Devonthink - pdf-files, word count for a part of the document?

mjannesh · October 28, 2023, 9:18am

Hi
I have a number of articles where I want to count the number of words for individual parts of the article. For example, how many words are used in the ‘Introduction’? How many words are used in the ‘conclusion’? etc. I can see the total number of words in a file, and I have hoped that highlighting could provide the same information for parts of the file (as in MS Word), but that does not seem to be the case.

DT identifies the headings in the file correctly, so maybe there is a possibility to count the number of words between headings? Hmmm … other suggestions for how to do this will be welcomed!

chrillek · October 28, 2023, 10:07am

What do you mean?

You can select the headings in the PDF?
You can search for the heading text in the PDF?

You could, for example

Select and copy the text between two headings in the PDF and run wc -w in the terminal, paste the text and press Ctrl-D
Use a small script in DT that uses the plainText property of the PDF to do what you want
and there might be more ways to do that.

But the main problem seems to me to identify what “the introduction” or “the conclusion” encompasses. Identifying them in arbitrary PDFs might not be easy.

mjannesh · October 28, 2023, 12:55pm

I mean that I can see the headings as entries in the Table of Contents. My thought was if a heading contained some kind of identifier: then I could ask for number of words between two headings …

However, the wc -w (paste) ctrl-D works well. I’ll go with that. Thanks!

chrillek · October 28, 2023, 4:37pm

Those are what Apple’s PDFKit calls outline, I think. It might be possible to whip up a script to count words between them. I’ll have a look.

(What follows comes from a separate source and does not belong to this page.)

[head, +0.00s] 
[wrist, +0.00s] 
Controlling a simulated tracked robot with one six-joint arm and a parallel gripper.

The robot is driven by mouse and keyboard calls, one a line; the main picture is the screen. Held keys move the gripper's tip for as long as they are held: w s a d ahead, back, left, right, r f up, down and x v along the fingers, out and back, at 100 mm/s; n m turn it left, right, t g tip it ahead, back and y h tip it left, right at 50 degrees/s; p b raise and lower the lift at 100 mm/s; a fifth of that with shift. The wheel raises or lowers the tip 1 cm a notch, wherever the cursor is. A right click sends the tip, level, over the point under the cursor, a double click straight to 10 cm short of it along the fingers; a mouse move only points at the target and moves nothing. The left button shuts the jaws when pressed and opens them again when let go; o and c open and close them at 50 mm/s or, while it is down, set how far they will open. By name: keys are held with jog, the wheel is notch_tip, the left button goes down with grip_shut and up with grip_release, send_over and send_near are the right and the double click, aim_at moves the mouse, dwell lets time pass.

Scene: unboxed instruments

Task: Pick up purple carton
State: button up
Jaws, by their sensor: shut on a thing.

BLUEFROG · October 28, 2023, 5:59pm

You could use Tools > Split PDF > Into Chapters to generate individual PDFs of each chapter. Each chapter would have its own word count.

Also, this AppleScript one-liner will produce a word count for selected text…

tell application id "DNtp" to count (words of (selected text of think window 1))

cgrunenberg · October 29, 2023, 7:52am

This functionality is only available in the plain/rich text and Markdown editor.

chrillek · October 30, 2023, 11:18am

I’ve scrambled together a script that kind of does what you were asking for.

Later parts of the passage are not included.